Weather Station using PSoC-6 as its heart.
Records the wind Speed, Direction, and Rainfall. Also the temperature, and humidity, Ambient Light level, UV level, RGB Color, and High Dynamic Range light.
The weather data is provided as daily high/low, as well as averages over several time periods.
MPPT solar charging of the battery is another great feature.
Solar panel voltage & current, battery voltage, charge current & load data are provided to the cloud service for monitoring real-time and over a period of time.

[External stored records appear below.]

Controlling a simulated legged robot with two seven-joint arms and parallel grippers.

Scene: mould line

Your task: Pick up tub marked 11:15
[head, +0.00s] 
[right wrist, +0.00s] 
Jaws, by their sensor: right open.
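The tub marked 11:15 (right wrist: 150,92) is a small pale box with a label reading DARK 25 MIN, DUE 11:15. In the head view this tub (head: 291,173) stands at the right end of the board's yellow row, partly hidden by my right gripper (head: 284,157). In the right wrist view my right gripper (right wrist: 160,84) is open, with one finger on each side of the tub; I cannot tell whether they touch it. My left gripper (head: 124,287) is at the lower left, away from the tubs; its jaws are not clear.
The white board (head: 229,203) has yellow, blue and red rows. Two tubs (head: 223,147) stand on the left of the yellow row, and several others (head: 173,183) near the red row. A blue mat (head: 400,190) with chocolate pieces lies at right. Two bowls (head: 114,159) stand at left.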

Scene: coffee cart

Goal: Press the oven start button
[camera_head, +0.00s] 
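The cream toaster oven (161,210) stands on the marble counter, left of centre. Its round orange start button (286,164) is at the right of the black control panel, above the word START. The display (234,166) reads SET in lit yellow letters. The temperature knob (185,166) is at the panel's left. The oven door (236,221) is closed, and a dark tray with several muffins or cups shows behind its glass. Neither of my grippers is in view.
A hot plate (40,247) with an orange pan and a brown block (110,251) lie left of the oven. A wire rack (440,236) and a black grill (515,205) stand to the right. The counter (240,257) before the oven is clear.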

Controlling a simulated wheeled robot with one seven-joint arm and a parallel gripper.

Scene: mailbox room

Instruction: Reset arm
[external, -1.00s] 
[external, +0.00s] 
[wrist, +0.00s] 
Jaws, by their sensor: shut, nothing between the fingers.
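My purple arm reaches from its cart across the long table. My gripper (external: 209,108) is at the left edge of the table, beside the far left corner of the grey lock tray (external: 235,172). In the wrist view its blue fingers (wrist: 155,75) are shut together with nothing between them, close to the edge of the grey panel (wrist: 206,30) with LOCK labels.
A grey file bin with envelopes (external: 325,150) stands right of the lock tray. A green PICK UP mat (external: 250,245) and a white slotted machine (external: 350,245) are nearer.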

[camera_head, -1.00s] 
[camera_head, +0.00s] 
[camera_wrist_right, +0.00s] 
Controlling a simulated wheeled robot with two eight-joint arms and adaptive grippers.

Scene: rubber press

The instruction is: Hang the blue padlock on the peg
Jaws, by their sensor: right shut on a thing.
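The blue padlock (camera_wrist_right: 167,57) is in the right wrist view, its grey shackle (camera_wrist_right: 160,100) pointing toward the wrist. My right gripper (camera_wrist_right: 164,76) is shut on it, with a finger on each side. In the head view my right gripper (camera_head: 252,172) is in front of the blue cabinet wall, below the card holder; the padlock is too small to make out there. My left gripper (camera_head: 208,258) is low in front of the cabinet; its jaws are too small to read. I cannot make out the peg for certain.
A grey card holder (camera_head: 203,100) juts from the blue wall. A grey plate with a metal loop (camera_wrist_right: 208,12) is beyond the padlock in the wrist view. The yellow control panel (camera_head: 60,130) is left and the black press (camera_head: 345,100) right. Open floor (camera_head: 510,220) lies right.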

The PSoC-6 is ideal for the broad features of this IOT design due to its wide range of configurable analog and digital components and capabilities that are needed. The dual ARM core design of the PSoC-6 is ideal with one core servicing time critical tasks, while the other core handling communications and cloud connectivity. Wifi, BLE, and 2.4 GHZ communication abilities provide several different methods of connectivity depending on the availability of wireless communication provided by the surrounding environment technology. LORA and Cellular communication cloud services will be considered as contest time permits.

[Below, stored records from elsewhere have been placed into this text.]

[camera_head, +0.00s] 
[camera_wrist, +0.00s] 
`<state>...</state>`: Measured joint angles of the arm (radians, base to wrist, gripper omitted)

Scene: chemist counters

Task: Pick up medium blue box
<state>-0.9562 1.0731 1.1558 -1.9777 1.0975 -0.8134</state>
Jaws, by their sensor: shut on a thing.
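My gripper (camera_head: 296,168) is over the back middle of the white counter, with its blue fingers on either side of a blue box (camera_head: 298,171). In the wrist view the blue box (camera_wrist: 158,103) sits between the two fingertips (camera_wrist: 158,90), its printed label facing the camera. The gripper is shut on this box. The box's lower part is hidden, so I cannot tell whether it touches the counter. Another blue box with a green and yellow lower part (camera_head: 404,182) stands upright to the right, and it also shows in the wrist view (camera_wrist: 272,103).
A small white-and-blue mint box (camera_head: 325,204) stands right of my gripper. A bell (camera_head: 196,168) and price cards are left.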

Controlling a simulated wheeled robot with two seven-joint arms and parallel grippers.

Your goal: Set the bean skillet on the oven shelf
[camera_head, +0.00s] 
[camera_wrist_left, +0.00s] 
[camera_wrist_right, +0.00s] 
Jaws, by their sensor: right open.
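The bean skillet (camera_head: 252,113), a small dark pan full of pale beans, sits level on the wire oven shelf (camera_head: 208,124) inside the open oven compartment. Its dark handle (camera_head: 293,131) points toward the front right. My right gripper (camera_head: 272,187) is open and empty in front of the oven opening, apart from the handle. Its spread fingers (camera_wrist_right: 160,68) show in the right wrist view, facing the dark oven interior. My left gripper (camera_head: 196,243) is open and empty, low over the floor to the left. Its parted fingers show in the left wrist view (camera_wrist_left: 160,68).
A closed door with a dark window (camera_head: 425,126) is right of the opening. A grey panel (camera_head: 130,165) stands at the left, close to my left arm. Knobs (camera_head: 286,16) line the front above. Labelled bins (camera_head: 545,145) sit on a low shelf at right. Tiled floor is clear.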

Displays and capsense buttons/sliders will be used to display information in a visual manner, on-site, for configuration and status monitoring.
AWS Connected Home IoT will be used, and the station also updates to a Weather Underground site ID KC0BOULD510. Average graphs are used to display data!
The design will be modular so that the weather station features can be implemented without all features, only including what is needed for the particular situational requirements, as determined.
My experience with IOT embedded design includes, but not limited to, ESP8266, ESP32, Particle Photon/Electron, Raspberry PI, BeagleBone, and most "Arduino like" dev. boards. Cloud services such as AWS, Particle.io, Weather Underground, Arduino, and others.
I have been using the Cypress PSoC since the PSoC 1, yes the first Cypress PSoC, (3 wireless USB products were the first project using PSoC Designer). I have also used the P-ROC several times. I have a long history of Cypess based USB product development starting with the EZ-USB (which was then owned by Anchor Chips). I have been a Cypress CY-PRO, and Design Partner member.